Data block →
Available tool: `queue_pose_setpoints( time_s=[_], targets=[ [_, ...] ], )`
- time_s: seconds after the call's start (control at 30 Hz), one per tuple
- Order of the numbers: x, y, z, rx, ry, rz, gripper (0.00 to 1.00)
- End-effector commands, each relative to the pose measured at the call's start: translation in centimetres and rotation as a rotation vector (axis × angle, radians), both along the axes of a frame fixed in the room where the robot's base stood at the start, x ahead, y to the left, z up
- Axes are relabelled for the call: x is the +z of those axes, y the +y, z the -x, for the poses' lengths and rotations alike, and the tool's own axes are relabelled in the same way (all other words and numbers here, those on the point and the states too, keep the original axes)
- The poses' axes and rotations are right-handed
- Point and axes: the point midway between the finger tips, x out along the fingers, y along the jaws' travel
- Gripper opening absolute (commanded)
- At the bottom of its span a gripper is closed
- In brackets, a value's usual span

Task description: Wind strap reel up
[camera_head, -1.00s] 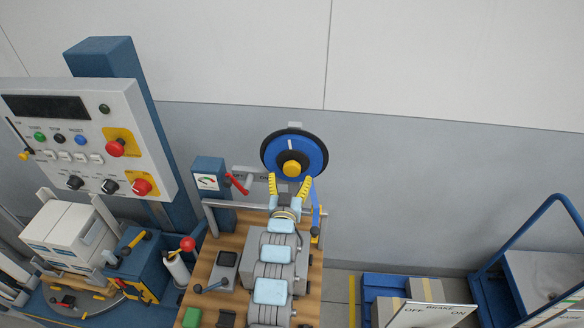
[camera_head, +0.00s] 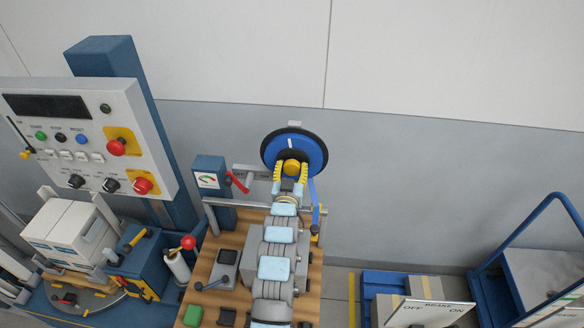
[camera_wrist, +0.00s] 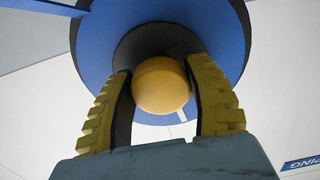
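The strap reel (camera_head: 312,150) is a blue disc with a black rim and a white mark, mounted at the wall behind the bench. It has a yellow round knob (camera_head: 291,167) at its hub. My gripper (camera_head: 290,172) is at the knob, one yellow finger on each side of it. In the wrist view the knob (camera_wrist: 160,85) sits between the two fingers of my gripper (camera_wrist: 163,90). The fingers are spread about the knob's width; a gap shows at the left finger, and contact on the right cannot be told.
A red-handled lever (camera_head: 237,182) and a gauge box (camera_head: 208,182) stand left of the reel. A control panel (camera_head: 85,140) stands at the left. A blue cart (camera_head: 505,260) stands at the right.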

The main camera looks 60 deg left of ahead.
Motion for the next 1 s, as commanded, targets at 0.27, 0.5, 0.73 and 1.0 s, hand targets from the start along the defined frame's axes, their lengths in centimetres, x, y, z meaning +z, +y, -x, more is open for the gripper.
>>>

Direction → Reproduce the data verbatim. Do not carry any picture into the copy.

Full response →
Available tool: `queue_pose_setpoints( time_s=[_], targets=[ [_, ...] ], )`
- time_s: seconds after the call's start (control at 30 Hz), one per tuple
- Order of the numbers: x, y, z, rx, ry, rz, gripper (0.00 to 1.00)
- End-effector commands, each relative to the pose measured at the call's start: translation in centimetres and rotation as a rotation vector (axis × angle, radians), both along the axes of a frame fixed in the room where the robot's base stood at the start, x ahead, y to the left, z up
- Axes are relabelled for the call: x is the +z of those axes, y the +y, z the -x, for the poses' lengths and rotations alike, and the tool's own axes are relabelled in the same way (all other words and numbers here, those on the point and the states too, keep the original axes)
- The poses' axes and rotations are right-handed
- Point and axes: the point midway between the finger tips, x out along the fingers, y along the jaws' travel
- Gripper opening absolute (commanded)
- At the bottom of its span a gripper is closed
- In brackets, a value's usual span

Task description: Wind strap reel up
[camera_head, -1.00s] 
[camera_head, +0.00s] 
[camera_wrist, +0.00s] 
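The strap reel (camera_head: 312,150) is a blue disc with a black rim and a white mark, mounted at the wall behind the bench. It has a yellow round knob (camera_head: 291,167) at its hub. My gripper (camera_head: 290,172) is at the knob, one yellow finger on each side of it. In the wrist view the knob (camera_wrist: 160,85) sits between the two fingers of my gripper (camera_wrist: 163,90). The fingers are spread about the knob's width; a gap shows at the left finger, and contact on the right cannot be told.
A red-handled lever (camera_head: 237,182) and a gauge box (camera_head: 208,182) stand left of the reel. A control panel (camera_head: 85,140) stands at the left. A blue cart (camera_head: 505,260) stands at the right.

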The main camera looks 60 deg left of ahead.
Motion for the next 1 s, as commanded, targets at 0.27, 0.5, 0.73 and 1.0 s, hand targets from the start along the defined frame's axes, their lengths in centimetres, x, y, z meaning +z, +y, -x, more is open for the gripper.
>>>

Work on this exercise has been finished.